A number of years ago, a delightful, petite, young French-woman, by the name of Jacqueline deChopper came to this country in order to fulfill the dreams she had, that we seemed to allow.
In her search for employment, she ended up in the Northwest lumber camps. We can only imagine how they must have received her. "Ho ho, Sweetheart, just what kind of work do you expect to find by coming here?"
"Well, I was hoping to get on as a chopper." She replied. "It's part of my family's heritage."
"A chopper!" They snickered, "That's hard to believe, little one. You're hardly bigger than an ax. Where have you worked before?"
"As a matter of fact," she smiled, "my last big job was the Sahara Forest."
"Sahara! That's not a forest," they laughed scornfully, " It's a desert."
"Yes… Now." Was all she had to add to get the job.
And, it turned out that she was quite good. So good, that upon entering the annual lumbermen's contest that included trials in log rolling, tree climbing, sawing and of course, chopping, Jacqueline made it to the finals.
The last remaining challenge was against a huge, muscular, and obviously experienced young fellow whose reputation as a near superman preceded him.
The contest demanded not only chopping skills but stamina as well, since the event was to run from ten o'clock in the morning until two in the afternoon. The winner would be the one who chopped the most wood during that time.
At ten o'clock sharp, the whistle blew and the chips flew. Amazingly, to the onlookers, the petite young woman seemed to be pulling well ahead.
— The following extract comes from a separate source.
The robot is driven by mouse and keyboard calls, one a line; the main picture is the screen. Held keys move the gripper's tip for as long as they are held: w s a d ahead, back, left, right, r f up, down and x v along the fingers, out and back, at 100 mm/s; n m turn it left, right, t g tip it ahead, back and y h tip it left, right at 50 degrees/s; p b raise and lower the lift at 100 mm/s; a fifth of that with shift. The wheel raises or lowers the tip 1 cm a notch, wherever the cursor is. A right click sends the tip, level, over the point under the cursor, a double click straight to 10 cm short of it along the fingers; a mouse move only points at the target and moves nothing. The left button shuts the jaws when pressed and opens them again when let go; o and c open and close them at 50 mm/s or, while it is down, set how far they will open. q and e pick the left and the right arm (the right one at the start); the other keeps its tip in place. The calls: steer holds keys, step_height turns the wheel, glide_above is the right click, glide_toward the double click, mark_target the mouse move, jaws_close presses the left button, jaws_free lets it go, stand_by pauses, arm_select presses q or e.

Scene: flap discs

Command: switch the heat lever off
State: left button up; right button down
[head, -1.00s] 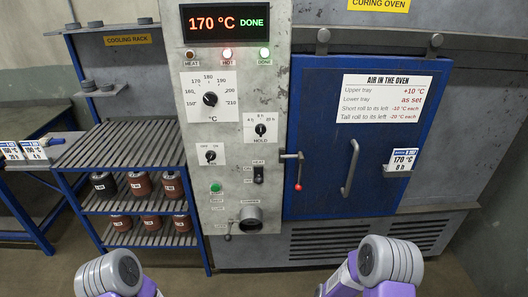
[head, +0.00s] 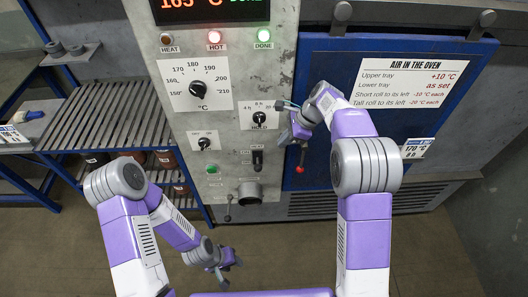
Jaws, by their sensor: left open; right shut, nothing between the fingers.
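The heat lever (head: 257,160) is a small black lever on the grey control panel (head: 230,130), under the HEAT label. Its ON or OFF position is too small to tell. My right gripper (head: 283,138) is shut and empty, in front of the panel just right of and above the lever, apparently apart from it. My left gripper (head: 226,262) is open and empty, low in front of the panel, well below the lever.
The blue oven door (head: 400,95) has a red-knobbed latch (head: 299,169) close to my right gripper. A HOLD dial (head: 259,118) sits above the lever and a damper knob (head: 250,192) below. The HOT lamp (head: 214,37) glows red. The cooling rack (head: 105,110) stands left.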

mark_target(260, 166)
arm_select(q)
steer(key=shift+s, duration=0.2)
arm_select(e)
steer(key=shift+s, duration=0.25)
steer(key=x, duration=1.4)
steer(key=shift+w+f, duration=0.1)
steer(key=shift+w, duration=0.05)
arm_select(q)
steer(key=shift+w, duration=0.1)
Suddenly though, about half way through the morning, she stopped and walked away, disappearing into the crowd.
The young man, taking full advantage, quickly began to pile up a distinct advantage.
Then Jacqueline returned, and to the astonishment of everyone, quickly turned the tide. But, once again, around noon, she took her ax and disappeared. She returned after an even longer absence, and applied her energy and effort to securing her hold on the championship, despite the young man's consistent effort.
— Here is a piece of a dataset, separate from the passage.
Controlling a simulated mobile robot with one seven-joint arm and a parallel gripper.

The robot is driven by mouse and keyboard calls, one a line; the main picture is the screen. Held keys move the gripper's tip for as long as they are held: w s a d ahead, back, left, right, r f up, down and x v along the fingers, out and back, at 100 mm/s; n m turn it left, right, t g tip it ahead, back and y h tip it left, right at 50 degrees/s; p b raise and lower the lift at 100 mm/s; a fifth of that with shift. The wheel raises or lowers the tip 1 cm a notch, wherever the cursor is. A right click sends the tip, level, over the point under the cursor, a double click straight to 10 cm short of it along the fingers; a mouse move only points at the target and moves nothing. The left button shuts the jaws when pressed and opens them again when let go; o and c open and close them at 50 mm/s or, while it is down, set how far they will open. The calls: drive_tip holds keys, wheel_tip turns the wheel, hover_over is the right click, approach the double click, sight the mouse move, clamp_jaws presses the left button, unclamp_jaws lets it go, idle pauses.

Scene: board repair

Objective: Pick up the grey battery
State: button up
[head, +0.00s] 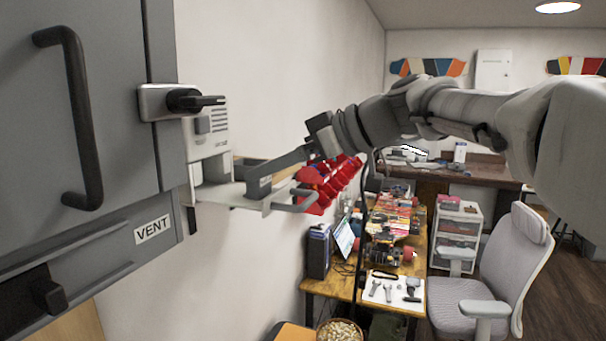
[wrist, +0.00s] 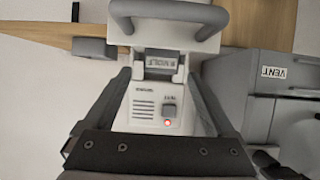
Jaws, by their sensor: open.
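The grey battery (wrist: 160,68), marked with a partly readable word like "VOLT", sits in a white wall-side unit (wrist: 152,108) in the wrist view. The unit has vent slots, a grey button and a lit red light. My gripper (wrist: 163,76) is open, with one finger to each side of the unit and its tips about level with the battery; I cannot tell their depth. In the head view my gripper (head: 252,190) reaches left toward the white unit (head: 209,132). I cannot make out the battery clearly there.
A grey cabinet (head: 80,120) with handles and a VENT label stands close at the left. A looped grey handle (wrist: 168,14) lies beyond the battery. Red bins (head: 325,185) hang behind my gripper. A cluttered workbench (head: 345,290) and chair (head: 497,265) stand lower right.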

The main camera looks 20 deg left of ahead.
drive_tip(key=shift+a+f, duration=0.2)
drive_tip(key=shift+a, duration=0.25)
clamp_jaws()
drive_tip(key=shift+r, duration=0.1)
Mid-afternoon, and the scenario repeated itself. By two o'clock, when the final whistle was blown, there was little doubt that the new champion was Mademoiselle deChopper.
Friends, family, coworkers and fans rushed forward and surrounded her as the sports reporters and their cameramen crowded in and around with their only question, "How in the world were you able to win like that? Especially, after taking all those breaks?"
"Oh, I wasn't taking breaks," Jacqueline exalted, "I was just taking the time to sharpen my ax."
Promoters have been using that story to sell seminar tickets, books and tapes since before the Last Supper. And, it works, because it's a good, valid analogy. Anyone who has ever used a cutting tool knows the feeling that accompanies the efficiency and effectiveness of a freshly honed blade. The gradually increasing difficulty of any task is so subtle as to go unnoticed. Yet, having a freshened edge can make it immediately apparent that things tend to get harder and harder, more and more difficult, if we forget to devote or invest some time to sharpening our tools and skills.
However, there is more to this than meets the eye.
As a very young lad, I was afforded the opportunity of working alongside my Dad and a number of other lumberjacks, as they harvested timber found in the White Mountains of New Hampshire.